I'd prefer gridpp.ac.uk.

will we need to modify the configuration at the site? or is it going to be automatically configured centrally?


From Jose:

Configuration is based on domain names. So, if a site is already getting gridpp.ac.uk repos correctly, nothing needs to be done. I would need to create the new repo, a new UNIX account, and fix the configuration files at RAL. But that is my job :)


From Jose:

It seems to be a limitation of the total size for a single publishing operation. But, as I am trying to republish the entire repo from scratch, I think I am hitting that limit. What I am attempting now is to publish in chunkes. But that means that, until I am done, the Stratum-0 is going to be publishing unusable content.

rwf14f commented 6 months ago

There's one piece of detail that I'm not sure if it is relevant here. I'm writing directly to /cvmfs/northgrid.gridpp.ac.uk/simonsobservatory instead of /cvmfs-mirror/northgrid.gridpp.ac.uk/simonsobservatory. Would that make a difference?

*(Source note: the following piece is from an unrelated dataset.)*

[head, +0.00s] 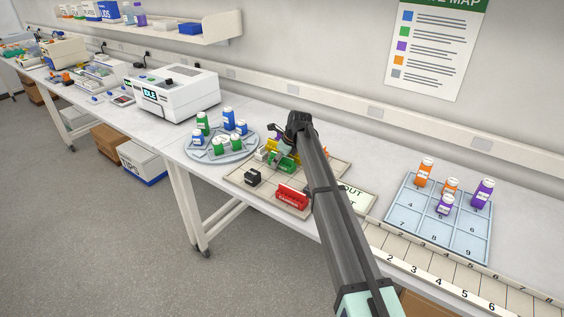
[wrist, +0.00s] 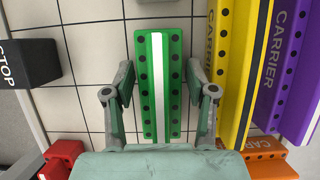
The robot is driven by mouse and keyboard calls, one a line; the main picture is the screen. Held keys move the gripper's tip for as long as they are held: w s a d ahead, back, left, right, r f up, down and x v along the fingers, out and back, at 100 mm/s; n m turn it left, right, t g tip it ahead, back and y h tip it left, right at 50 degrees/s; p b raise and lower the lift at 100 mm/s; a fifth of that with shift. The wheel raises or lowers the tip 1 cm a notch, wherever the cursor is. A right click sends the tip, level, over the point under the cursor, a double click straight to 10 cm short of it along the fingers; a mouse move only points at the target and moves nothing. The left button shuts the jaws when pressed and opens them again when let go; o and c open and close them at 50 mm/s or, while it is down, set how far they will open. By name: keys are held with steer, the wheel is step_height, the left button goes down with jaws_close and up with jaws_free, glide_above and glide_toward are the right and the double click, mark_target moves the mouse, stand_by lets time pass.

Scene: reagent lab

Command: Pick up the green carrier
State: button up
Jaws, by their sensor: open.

Do not copy anything directly into any of the high level directories yourself. This can cause problems with the deployment scripts. You should copy your software into $HOME/cvmfs_repo which is a link to the relevant cvmfs upload directory of the VO user account (eg. /cvmfs-mirror/northgrid.gridpp.ac.uk for northgrid). If you install the software in /cvmfs/northgrid.gridpp.ac.uk/ on your local machine then should copy the content of that directory into $HOME/cvmfs_repo/ on the uploader machine.

ickc commented 6 months ago

Do not copy anything directly into any of the high level directories yourself. This can cause problems with the deployment scripts.

The problem is that while this rule is mentioned somewhere, synchronization works previously even if /cvmfs instead of /cvmfs-mirror is used ((I have always copied to the /cvmfs/northgrid.gridpp.ac.uk/simonsobservatory directly and things were syncing). And it seems like the syncing problem is not caused by this (It seems the problem is related to the volume of data to sync instead from the email thread.)

ickc commented 4 months ago

The issue has since been resolved by Jose.